John McPhee, Il controllo della natura, Adelphi, Milano 1995 (ed. or. 1989), pp.311

Il disastro di New Orleans è stato interpretato e discusso principalmente secondo due chiavi di lettura. La prima rimanda agli affetti del cambiamento climatico globale, la seconda si concentra sull’effetto di svelamento determinato dalla catastrofe naturale, essa ci ha fatto conoscere l’altra faccia della democrazia americana. Per chi è convinto che siamo nel tempo storico della crisi ambientale, le due cose sono strettamente intrecciate e interdipendenti; sulla faccia della terra non è possibile separare società e natura, anche se gran parte degli strumenti intellettuali, informativi e formativi prodotti nella modernità hanno perseguito proprio un tale obiettivo che oggi viene brutalmente colpito dalla “pedagogia delle catastrofi”.

Non ci si può non interrogare sugli scenari globali ma l’obiettivo che ci poniamo è di renderli comprensibili partendo da vicende precise, storie, esperienze, ricerche. In questo caso se qualcuno vuol saperne di più sul disastro di New Orleans e sui suoi presupposti storici, è obbligatorio leggere il primo grande capitolo, intitolato “Atchafalaya”, del bel libro di John McPhee tradotto da Adelphi dieci anni fa. Atchafalaya è un ramo del Mississippi, e il protagonista della storia affascinante e illuminante narrata da McPhee (ma tutto il suo libro merita di essere letto o riletto). Riporto le pagine in cui l’autore intervista uno dei massimi esperti della struttura di controllo per la difesa dalle inondazioni del basso Mississippi.
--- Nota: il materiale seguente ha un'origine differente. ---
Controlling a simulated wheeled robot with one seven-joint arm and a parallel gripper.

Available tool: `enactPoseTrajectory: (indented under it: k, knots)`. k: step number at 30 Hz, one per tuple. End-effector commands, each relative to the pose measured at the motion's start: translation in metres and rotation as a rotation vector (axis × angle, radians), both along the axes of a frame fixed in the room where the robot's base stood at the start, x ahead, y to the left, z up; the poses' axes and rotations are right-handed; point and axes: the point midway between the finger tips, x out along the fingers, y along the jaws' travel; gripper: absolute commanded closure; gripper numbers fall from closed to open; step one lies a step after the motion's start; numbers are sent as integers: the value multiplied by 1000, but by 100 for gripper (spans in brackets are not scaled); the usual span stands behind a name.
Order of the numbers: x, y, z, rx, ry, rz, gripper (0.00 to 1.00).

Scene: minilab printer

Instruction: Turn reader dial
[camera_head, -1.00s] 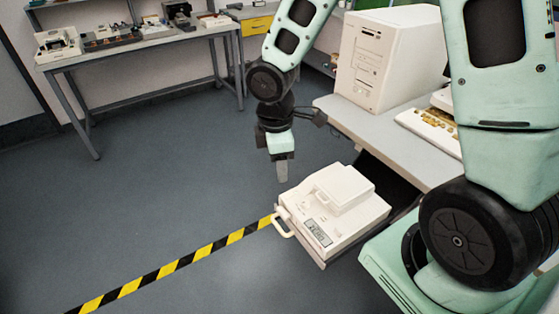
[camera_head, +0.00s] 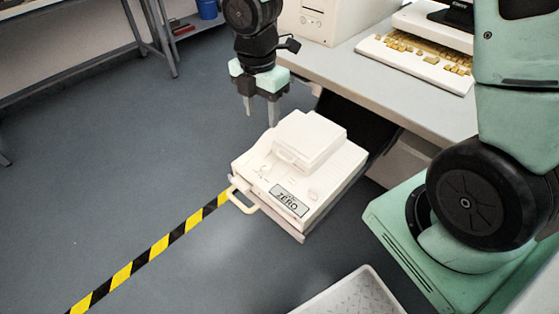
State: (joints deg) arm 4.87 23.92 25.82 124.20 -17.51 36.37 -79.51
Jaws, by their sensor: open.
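The reader (camera_head: 325,165) is a white box with a raised lid block and a small display (camera_head: 289,200) that reads "ZERO". It sits on a pulled-out drawer or tray beside the desk. Small round features show on its top, but I cannot tell which one is the dial. My gripper (camera_head: 260,112) points down just behind the reader's far left corner. Its two fingers are apart with nothing between them. The fingertips appear close to the reader's back edge; whether they touch it is unclear.
A pale handle (camera_head: 243,200) sticks out at the reader's front. The desk (camera_head: 350,80) with a keyboard (camera_head: 418,57) and a white computer case (camera_head: 320,18) stands behind. A light tray (camera_head: 352,297) shows at the bottom.

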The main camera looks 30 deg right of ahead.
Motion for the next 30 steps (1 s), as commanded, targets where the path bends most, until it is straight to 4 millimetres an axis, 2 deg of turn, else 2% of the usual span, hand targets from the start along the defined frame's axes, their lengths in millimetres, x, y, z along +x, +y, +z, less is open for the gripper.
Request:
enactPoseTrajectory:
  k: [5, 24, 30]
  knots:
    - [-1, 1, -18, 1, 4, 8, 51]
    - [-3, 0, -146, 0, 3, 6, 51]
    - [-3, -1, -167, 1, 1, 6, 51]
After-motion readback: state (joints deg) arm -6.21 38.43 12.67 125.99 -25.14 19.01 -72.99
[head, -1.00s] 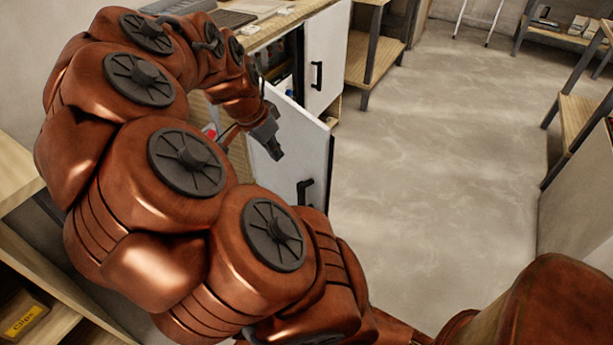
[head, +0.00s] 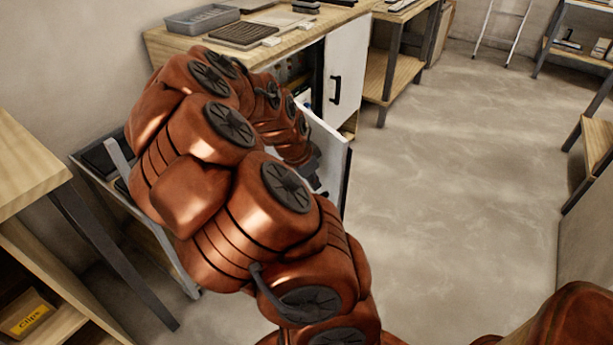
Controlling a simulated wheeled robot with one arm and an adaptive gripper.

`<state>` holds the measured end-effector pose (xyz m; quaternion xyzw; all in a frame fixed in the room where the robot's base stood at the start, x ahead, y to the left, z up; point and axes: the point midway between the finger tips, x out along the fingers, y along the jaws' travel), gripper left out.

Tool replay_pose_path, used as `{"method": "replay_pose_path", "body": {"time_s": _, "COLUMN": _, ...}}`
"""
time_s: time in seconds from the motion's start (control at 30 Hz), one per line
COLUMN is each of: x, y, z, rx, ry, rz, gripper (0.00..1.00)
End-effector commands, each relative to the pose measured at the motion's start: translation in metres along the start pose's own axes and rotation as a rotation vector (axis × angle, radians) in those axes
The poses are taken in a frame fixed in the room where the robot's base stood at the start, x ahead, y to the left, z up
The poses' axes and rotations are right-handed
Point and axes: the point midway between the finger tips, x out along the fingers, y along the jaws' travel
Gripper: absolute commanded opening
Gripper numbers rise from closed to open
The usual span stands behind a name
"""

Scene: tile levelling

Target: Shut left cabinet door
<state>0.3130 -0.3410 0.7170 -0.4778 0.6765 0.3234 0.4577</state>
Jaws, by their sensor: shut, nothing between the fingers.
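The left cabinet door (head: 331,147) is a white panel with a dark edge. It stands open, swung out from the wooden-topped cabinet (head: 180,46), and part of the interior shows behind it. My arm hides its lower part and its handle.
The white right door (head: 347,72) with a black handle stands beyond the opening. A grey tray (head: 201,20) and a keyboard-like dark panel (head: 244,35) lie on the cabinet top. The concrete floor (head: 450,180) to the right is clear. A wooden shelf unit (head: 30,175) stands at left.

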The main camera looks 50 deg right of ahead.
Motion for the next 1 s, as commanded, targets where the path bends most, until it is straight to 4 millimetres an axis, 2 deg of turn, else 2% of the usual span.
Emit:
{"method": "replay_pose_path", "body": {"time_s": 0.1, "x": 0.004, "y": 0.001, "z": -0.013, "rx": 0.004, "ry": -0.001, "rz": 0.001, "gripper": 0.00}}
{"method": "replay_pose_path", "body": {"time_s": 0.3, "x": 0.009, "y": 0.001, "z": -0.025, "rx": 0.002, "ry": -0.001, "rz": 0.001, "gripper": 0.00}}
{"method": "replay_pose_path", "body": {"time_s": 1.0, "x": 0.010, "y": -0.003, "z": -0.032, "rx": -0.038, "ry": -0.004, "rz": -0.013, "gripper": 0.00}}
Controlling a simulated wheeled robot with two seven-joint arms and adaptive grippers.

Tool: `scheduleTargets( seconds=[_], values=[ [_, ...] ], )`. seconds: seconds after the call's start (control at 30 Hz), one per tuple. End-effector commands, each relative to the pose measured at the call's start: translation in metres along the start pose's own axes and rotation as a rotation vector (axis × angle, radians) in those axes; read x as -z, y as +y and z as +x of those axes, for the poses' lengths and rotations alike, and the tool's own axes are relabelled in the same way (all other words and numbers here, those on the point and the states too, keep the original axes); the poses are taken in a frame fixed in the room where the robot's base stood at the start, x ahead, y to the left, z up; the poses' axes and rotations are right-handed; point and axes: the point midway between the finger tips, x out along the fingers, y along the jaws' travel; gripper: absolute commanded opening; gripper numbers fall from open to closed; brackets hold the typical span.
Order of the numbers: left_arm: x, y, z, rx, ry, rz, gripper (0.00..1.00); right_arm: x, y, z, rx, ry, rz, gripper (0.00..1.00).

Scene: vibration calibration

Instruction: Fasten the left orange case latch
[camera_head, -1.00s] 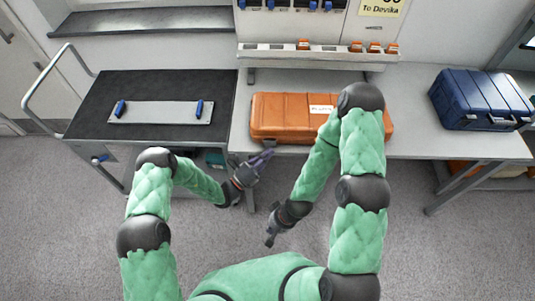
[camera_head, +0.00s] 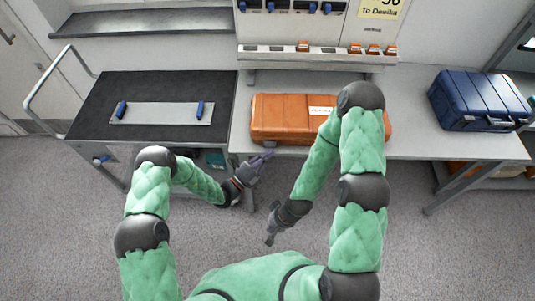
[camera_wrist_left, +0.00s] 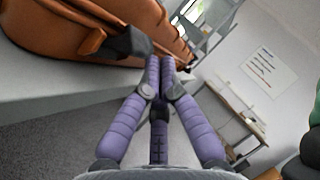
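The orange case (camera_head: 283,120) lies closed on the white bench, partly hidden by my right arm. Its latches are too small to make out in the head view. My left gripper (camera_head: 263,157) is just in front of the case's lower left edge. In the left wrist view the case (camera_wrist_left: 50,22) fills the upper left, with an orange raised piece (camera_wrist_left: 89,42) and a dark piece (camera_wrist_left: 128,43) on its side. The purple fingers (camera_wrist_left: 160,62) are close together, with nothing visible between them, near the dark piece; contact is unclear. My right gripper (camera_head: 270,238) hangs low over the floor.
A dark-topped cart (camera_head: 92,100) with a grey plate (camera_head: 160,114) stands left of the bench (camera_head: 410,140). A blue case (camera_head: 480,98) sits on the bench at right. A rack (camera_head: 300,58) with small orange parts stands behind the orange case. Grey floor is open in front.

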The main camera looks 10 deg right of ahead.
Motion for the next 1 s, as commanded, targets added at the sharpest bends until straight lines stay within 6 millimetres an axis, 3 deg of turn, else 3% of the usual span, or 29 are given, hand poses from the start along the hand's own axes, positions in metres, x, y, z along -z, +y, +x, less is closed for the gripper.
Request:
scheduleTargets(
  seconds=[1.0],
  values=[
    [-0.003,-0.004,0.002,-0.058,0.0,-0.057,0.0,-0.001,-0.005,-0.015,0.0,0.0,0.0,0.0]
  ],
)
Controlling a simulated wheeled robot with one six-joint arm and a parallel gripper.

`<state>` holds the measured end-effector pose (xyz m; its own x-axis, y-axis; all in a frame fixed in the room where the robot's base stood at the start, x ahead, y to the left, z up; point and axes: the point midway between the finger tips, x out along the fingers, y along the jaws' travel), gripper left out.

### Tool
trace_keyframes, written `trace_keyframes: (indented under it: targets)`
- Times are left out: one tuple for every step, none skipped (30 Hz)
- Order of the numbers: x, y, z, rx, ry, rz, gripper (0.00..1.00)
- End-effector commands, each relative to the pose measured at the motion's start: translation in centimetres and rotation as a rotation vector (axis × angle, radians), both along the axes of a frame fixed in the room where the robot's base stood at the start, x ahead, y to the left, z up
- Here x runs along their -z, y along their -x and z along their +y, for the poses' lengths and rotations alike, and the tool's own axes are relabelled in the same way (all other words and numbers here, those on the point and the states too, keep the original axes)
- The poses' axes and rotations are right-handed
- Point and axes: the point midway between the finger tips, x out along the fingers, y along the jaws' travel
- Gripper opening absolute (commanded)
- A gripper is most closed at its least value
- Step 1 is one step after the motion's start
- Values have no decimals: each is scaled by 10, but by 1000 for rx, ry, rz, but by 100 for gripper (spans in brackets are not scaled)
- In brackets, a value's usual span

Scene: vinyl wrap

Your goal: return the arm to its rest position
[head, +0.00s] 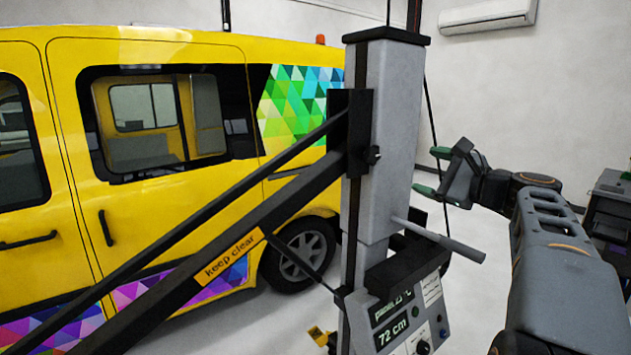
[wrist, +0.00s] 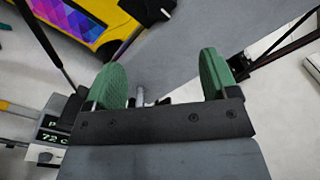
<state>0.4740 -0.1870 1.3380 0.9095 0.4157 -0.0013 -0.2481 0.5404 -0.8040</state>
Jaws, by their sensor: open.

«Raphael Kazmann, l’ingegnere idraulico ora professore emerito alla LSU, mi fece accomodare nel suo studio a Baton Rouge, mi disse di avviare il registratore e spiegò, a proposito del Controllo Old River: “Non vi sono contrasti tra me e il Corpo del Genio; se ho espresso critiche, non vuol dire che ce l’abbia con qualcuno. È un buon progetto, intendiamoci bene, e quei ragazzi sono il meglio. Se non funziona con loro, nessun altro può riuscirci”.

«A ogni modo, non serviva il registratore per raccogliere l’impressione che nessuno ci potesse riuscire. “Laggiù viene dissipata sempre più energia” proseguì Kazmann. “Le esondazioni divengono più frequenti. Con il passare del tempo il livello piezometrico differenziale sarà sempre maggiore. Nel ’73 la struttura fu vicina al collasso, e presto o tardi verrà minata da sotto o aggirata; in qualche modo cederà. Ho moltissimo rispetto per [madre natura] per questo nostro fiume alluvionale. Non voglio essere da queste parti quando accadrà.

Il Corpo, da parte sua, direbbe che questo rischio non lo corre.

Nessuno conosce la data dell’esondazione del secolo. Le previsioni dovrebbero coprire almeno un centinaio di anni. Questo sistema fluviale è estremamente complicato e modificato dall’opera dell’uomo; una previsione su cinquant’anni non è affidabile. I dati hanno perduto il significato originale; è una miscellanea di eventi idrologici e umani. Dall’inizio del secolo, le piene diventano sempre più alte, le magre sempre più basse. Nel Corpo del Genio sono spaventati a morte; non sanno che cosa sta succedendo. È la programmazione del caos: più loro pianificano, più tutto è caotico. Nessuno sa esattamente come andrà a finire”».